In dismissing the immediate subject of this inquiry, the Author of these Memoirs feels himself under the painful necessity of recording his deliberate judgment on the inaccuracies of that celebrated writer, whose reflections upon Henry's dying declaration have been animadverted upon here. Through the whole series of years to the events of which these Memoirs are chiefly limited, he has been able to find very few transactions in recording or commenting upon which Hume has not been guilty of error; whilst the mistakes into which he has fallen (some more, some less, gravely affecting the character of an historian,) are generally such as an examination of the best evidence, conducted with ordinary care, would have enabled him successfully to avoid.

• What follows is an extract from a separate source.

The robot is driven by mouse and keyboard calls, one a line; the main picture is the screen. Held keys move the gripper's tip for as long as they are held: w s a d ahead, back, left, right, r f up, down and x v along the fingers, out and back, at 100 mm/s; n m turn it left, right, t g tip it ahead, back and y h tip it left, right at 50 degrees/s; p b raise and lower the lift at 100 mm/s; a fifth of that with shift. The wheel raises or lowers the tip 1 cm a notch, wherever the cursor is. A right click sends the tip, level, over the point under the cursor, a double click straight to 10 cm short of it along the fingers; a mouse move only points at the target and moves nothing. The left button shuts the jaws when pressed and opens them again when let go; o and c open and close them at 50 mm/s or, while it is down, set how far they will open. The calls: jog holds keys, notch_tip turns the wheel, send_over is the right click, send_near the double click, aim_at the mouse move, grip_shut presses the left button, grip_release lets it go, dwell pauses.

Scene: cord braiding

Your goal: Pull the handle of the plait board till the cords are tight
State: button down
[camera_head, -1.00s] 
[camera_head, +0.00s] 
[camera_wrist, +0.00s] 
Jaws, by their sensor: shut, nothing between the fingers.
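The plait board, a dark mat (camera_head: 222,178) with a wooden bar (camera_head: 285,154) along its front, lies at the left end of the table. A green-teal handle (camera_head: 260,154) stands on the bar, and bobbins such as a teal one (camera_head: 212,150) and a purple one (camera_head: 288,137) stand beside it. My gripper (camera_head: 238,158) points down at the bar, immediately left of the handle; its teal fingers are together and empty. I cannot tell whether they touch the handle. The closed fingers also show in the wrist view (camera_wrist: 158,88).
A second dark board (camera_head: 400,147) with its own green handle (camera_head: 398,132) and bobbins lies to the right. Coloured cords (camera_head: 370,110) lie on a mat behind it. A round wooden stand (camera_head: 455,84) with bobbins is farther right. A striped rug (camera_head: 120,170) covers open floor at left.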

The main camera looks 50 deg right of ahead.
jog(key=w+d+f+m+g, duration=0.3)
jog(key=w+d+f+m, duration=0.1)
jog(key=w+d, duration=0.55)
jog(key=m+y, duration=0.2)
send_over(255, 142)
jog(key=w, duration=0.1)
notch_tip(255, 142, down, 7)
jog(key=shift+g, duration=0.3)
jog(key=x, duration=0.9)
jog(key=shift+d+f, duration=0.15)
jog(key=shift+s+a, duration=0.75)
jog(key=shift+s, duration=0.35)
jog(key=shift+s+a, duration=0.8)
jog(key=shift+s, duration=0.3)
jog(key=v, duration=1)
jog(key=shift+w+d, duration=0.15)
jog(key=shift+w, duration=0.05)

Hume, unfortunately, supplied himself without stint from the stream after it had mingled with many turbid and discolouring waters. To draw, in each case of doubt and difficulty, from the well-head of historical truth, would have exacted more time and labour than he was ready to bestow. Had he prescribed to himself a system of research the very opposite to that in which he unhappily indulged, instead of representing Henry of Monmouth to have left the world with the falsehood of a self-deceiver on his tongue, he would have been compelled to record him as a man of piety, mercy, and truth.